Bienchen schlug die Hände vors Gesicht und gab einen eigenartigen Laut von sich. Ich wusste nicht, ob sie lachte oder weinte. Am besten war wohl, wenn ich tat, als würde ich es nicht bemerken:
"Seine erste Gleichung besagt, dass ein elektrische Ladung ein elektrisches Feld erzeugt, und die zweite, dass ein magnetischer Einpol nicht existiert und folge dessen auch kein magnetisches Feld erzeugen kann", erklärte ich.
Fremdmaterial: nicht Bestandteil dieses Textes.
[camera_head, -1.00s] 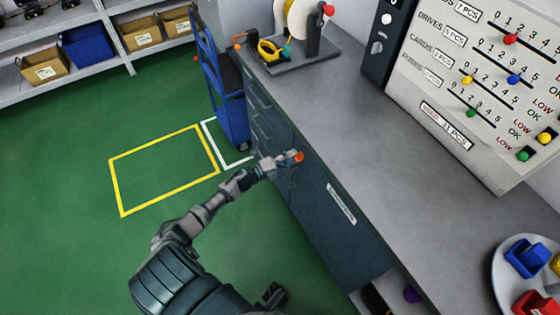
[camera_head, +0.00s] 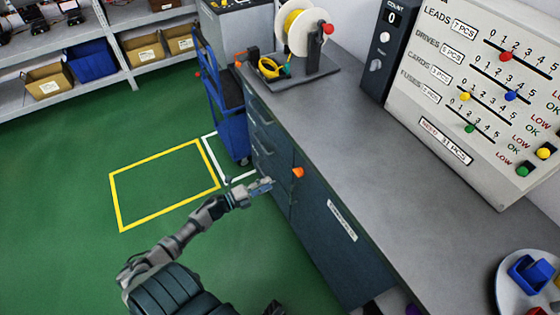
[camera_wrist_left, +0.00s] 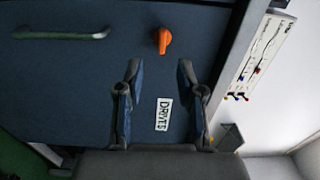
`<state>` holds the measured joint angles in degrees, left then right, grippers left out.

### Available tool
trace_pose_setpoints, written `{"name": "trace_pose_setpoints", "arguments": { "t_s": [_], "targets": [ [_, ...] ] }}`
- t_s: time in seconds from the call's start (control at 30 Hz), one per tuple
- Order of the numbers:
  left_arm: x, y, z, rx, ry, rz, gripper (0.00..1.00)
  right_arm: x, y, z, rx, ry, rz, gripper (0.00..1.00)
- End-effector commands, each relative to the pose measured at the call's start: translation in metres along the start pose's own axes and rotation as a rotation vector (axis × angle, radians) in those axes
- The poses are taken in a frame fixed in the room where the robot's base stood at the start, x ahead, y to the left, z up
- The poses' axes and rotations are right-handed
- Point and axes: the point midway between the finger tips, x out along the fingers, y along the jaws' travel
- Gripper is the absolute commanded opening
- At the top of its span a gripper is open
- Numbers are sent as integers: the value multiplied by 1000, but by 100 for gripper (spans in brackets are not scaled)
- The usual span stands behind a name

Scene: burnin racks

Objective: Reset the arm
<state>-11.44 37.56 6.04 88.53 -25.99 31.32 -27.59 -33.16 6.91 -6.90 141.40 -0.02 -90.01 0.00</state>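My left arm reaches in from the lower left in the head view. Its left gripper (camera_head: 268,185) is in front of the dark blue bench cabinet (camera_head: 330,250), a short way from an orange knob (camera_head: 297,172). In the left wrist view the two fingers of the left gripper (camera_wrist_left: 158,80) are apart with nothing between them. The orange knob (camera_wrist_left: 163,40) shows beyond the fingertips on the cabinet front, above a white DRIVES label (camera_wrist_left: 163,114). My right gripper is not in view.
The grey benchtop (camera_head: 380,150) holds a wire spool stand (camera_head: 300,60) and a count board (camera_head: 480,95). A round tray (camera_head: 508,270) with coloured bins is at the right. A blue cart (camera_head: 225,105) stands past the cabinet. Green floor with a yellow outline (camera_head: 165,185) is clear.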

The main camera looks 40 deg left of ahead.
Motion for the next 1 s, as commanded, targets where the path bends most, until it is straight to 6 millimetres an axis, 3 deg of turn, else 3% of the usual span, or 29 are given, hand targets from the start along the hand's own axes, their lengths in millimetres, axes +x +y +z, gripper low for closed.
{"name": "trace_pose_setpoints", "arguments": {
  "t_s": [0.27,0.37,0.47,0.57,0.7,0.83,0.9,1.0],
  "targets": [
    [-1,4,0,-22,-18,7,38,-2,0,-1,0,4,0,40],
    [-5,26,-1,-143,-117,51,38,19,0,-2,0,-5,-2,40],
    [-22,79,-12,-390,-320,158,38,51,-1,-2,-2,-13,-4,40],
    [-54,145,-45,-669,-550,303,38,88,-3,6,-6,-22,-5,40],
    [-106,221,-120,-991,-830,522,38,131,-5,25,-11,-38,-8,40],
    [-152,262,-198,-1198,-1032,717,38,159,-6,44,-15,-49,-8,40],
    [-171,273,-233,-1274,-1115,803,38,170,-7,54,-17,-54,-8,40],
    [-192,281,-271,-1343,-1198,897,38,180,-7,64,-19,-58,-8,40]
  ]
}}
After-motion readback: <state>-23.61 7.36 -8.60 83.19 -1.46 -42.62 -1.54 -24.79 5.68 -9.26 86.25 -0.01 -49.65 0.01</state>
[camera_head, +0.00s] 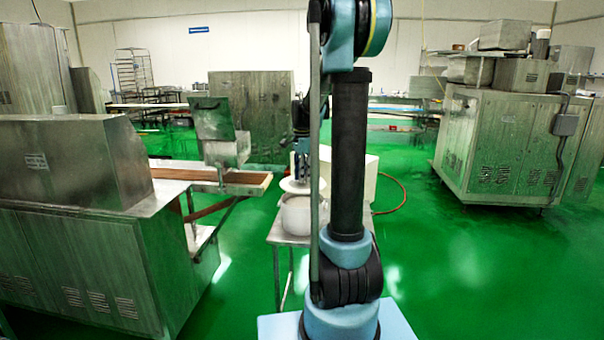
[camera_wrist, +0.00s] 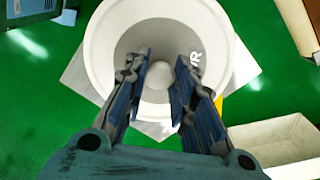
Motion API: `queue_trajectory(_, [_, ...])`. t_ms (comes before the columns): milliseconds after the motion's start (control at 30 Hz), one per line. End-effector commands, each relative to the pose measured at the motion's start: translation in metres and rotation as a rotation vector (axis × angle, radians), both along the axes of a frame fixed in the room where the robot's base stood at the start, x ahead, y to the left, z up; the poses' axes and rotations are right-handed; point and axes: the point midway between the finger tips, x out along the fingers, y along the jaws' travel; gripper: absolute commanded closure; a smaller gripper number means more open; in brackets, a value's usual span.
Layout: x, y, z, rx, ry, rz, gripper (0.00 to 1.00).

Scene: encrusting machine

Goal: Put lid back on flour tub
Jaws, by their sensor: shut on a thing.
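The white flour tub (camera_head: 297,216) stands upright on a small metal table, partly hidden behind my arm's upright link. A white round lid (camera_head: 295,186) is just above the tub's top. My gripper (camera_head: 298,165) is over the lid and shut on it, seemingly by its knob. In the wrist view my gripper (camera_wrist: 160,85) has its two fingers apart, over a pale round form with a wide white rim (camera_wrist: 101,48). I cannot tell whether lid and tub touch.
The small metal table (camera_head: 278,238) has little free room around the tub. A white open box (camera_wrist: 278,143) is at the lower right of the wrist view. A steel machine (camera_head: 75,250) stands at left, another (camera_head: 500,150) at right. Green floor lies between.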

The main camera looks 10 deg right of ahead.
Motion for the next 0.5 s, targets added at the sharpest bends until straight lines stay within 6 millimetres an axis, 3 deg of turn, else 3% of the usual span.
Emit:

Bienchen sah mich nur wortlos an, so fuhr ich weiter:

"Die dritte besagt, dass im freien Raum ein sich änderndes elektrisches Feld ein magnetisches Feld erzeugt und die vierte das umgekehrte davon."

Bienchen lächelte.
"Na ja, wir wollen jetzt nicht zu sehr ins Detail gehen. Aber immerhin scheinst du zu verstehen wieso elektromagnetische Wellen überhaupt entstehen und sich ausbreiten können. Allerdings bezweifle ich, dass du die Gleichungen wirklich verstanden hast."

"Du meinst das mit der Rotation und der Divergenz? Maxwell hat sie mir übrigens in differentieller Form gezeigt. Mit Integralen hab ich's nicht so."

"Huch die Waldfee", entfuhr es Bienchen.

"Ich habe das auch in der Praxis ausprobiert!"

"Mit deinem Präsident Jackson?" Bienchen grinste.

"Nein, ich habe einen Sender selbst gebaut, und zwar nicht im Traum sondern in der Realität."

"Mit Röhren oder Transistoren?"

"Weder noch. Mit einer Klingel - einer alten elektrischen Klingel. Die ist nämlich sehr einfach aufgebaut. Ein Elektromagnet zieht den Klöppel an, der an die Glocke schlägt. Dieser unterbricht den Stromfluss und der Klöppel fällt wieder zurück in seine Ruheposition. Im Unterbrecherkontakt entstehen dabei Funken. Hängt man eine Antenne dran, dann funkt es. Ich habe damit das Morsealphabet geübt."

"Verrückt!", sie schüttelte den Kopf. "Du hast damit sicher alle Radioapparate der Nachbarschaft gestört.

"Nein. Ich habe nur auf Kurzwelle gesendet, denn ich habe meinen Klingelsender über einen Schwingkreis abgestimmt. Wer hört denn heute noch Kurzwelle?"

Bienchen sah mich eine Weile abschätzend an, dann sagte sie:

"Gut. Du hast mich überredet. Morgen beginnen wir mit dem Unterricht."